If you visit the European Union homepage for GDPR, one of the first things you’ll notice is a timer (assuming you read this before enforcement begins). Clearly displayed down to the second, at any given time you can check to see how much time you have left. Considering all of the complexities that come with compliance, problems that must be solved at the technological, procedural, and governance levels, there are many of us who will need to use as much of the remaining days and hours as possible to prepare our organizations for this new set of data protection regulations.
The General Data Protection Regulation gives new rights to data subjects, the individual users about whom data describes (a list can be found in this post). These new rights are meant to shift control over how personal data is used into the hands of the individuals, meaning data controllers, like Snowplow users who collect personal data, are facing new obligations for how their data must be handled from end to end. Because these regulations are onerous, companies need to challenge themselves whenever they’re collecting personal data to be clear on why they’re doing it. In situations where the same impact can be achieved with data that is not personal, for instance, these obligations do not apply.

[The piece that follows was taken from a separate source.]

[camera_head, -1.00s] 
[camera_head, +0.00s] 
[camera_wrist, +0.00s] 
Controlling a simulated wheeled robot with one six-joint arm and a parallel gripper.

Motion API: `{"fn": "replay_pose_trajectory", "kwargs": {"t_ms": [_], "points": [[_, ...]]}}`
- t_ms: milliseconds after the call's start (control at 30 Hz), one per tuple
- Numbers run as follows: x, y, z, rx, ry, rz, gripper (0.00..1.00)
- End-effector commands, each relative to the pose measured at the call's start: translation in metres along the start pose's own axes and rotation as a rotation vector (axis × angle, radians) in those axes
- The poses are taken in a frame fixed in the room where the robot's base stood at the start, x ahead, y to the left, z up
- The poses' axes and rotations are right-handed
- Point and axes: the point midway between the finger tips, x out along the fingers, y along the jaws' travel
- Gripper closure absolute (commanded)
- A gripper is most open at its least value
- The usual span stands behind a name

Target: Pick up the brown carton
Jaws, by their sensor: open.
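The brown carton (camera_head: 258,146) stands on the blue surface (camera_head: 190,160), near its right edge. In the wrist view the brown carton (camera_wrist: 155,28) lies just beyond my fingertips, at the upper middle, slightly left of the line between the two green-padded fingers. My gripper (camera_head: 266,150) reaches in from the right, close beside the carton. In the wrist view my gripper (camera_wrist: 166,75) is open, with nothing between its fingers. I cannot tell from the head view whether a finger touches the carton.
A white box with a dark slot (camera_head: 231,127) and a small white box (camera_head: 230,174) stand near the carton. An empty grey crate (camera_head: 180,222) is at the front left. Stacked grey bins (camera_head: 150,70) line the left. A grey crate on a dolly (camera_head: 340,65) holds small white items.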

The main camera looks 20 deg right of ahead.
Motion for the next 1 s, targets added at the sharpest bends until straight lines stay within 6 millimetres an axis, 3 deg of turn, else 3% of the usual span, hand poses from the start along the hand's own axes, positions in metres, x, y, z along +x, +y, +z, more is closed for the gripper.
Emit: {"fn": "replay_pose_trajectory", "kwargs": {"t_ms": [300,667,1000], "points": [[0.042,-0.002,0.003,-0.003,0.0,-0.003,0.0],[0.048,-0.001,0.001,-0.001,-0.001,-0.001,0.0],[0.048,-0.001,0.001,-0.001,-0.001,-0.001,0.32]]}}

However, GDPR massively expands the scope of what constitutes personal data. To quote the Information Commissioner’s Office, “GDPR applies to ‘personal data’ meaning any information related to an identifiable person who can be directly or indirectly identified in particular by reference to an identifier. This definition provides for a wide range of personal identifiers to constitute personal data including name, identification number, location data, or online identifier, reflecting changes in technology and the way organisations collect information about people.” While this clearly categorizes IP addresses, cookie IDs, and other device identifiers like IDFVs and IDFAs constitute personal data, the deliberately vague nature of the definition presents a moving target for companies as more data is collected on individual users and additional legal precedent is set.
Why anonymization matters in a GDPR world
“Anonymization” is a technique for taking personal data and rendering it non-personal by making it impossible for a user with the data to identify which individual the data describes. With digital data, we can distinguish two distinct uses:
- We use data to build insight in an attempt to better understand how users are engaging with our products and websites. This insight can be used to optimize marketing spend or support the product development process (as we explored in our product analytics series).
- We use data to better understand individual users and better communicate with and engage those users to, hopefully, improve their experience
We can use anonymized data for (1) but not for (2). When we’re collecting data for the purpose of insight, it doesn’t matter who the individuals are, just what they do. This means that we can still collect and use digital data to do things like optimize marketing campaigns and support product development without collecting personal identifiable information (PII) and incurring the obligations associated with doing so.
Anonymization and Pseudonymization
When data is fully anonymized, the link between the data and the personal identifiers is completely severed: all data collected is decoupled from any sort of personal information. Pseudonymized data, conversely, retains a slight tether between the data and the PII, meaning the data is, on the surface, anonymous but when it comes time, special measures can be taken to restore the connection, allowing a company to act. In practice, fully anonymizing data is very difficult. Even if we anonymize a data subject’s name, knowing other pieces of information about the subject, such as date of birth or location, can allow us to narrow down the potential identity of an “anonymous” user or even pinpoint the specific individual if the data set is small enough.
Though pseudonymized data seems to present the opportunity to retain as much user data as possible while circumventing the obligations GDPR requires, the regulation explicitly states that pseudonymized data can fall within its scope, depending on how difficult it is to attribute the pseudonym to a particular individual. Pseudonymized data remains very valuable from a GDPR perspective, however. If, for example, a company collects digital data to support product development but does not engage in targeted marketing, a marketer cannot accidentally use the data to target an individual user. In light of what companies must do in order to demonstrate compliance, making sure only authorized activities are carried out is a powerful control.
GDPR tools and the Snowplow pipeline
Because of the high value of anonymization as a tool for data controllers to help them comply with GDPR, we recently released R100, Epidaurus which builds this functionality into our data processing pipeline. Snowplow is a data collection platform, used by companies to collect data across multiple platforms and channels. On each platform, we expect there to be at least one user-level or device-level identifier to enable analysts to stitch together user journeys on those channels, and then join them together to create a single-customer view, an essential element in many types of analysis.
By enabling data controllers to pseudonymize all of those identifiers while retaining the ability for data consumers to understand an individual’s complete user journey across platforms and channels (simply removing the fact of who went through the journey), Snowplow users are better able to use data to power insight and better respect the rights of data subjects whose journey that data describes.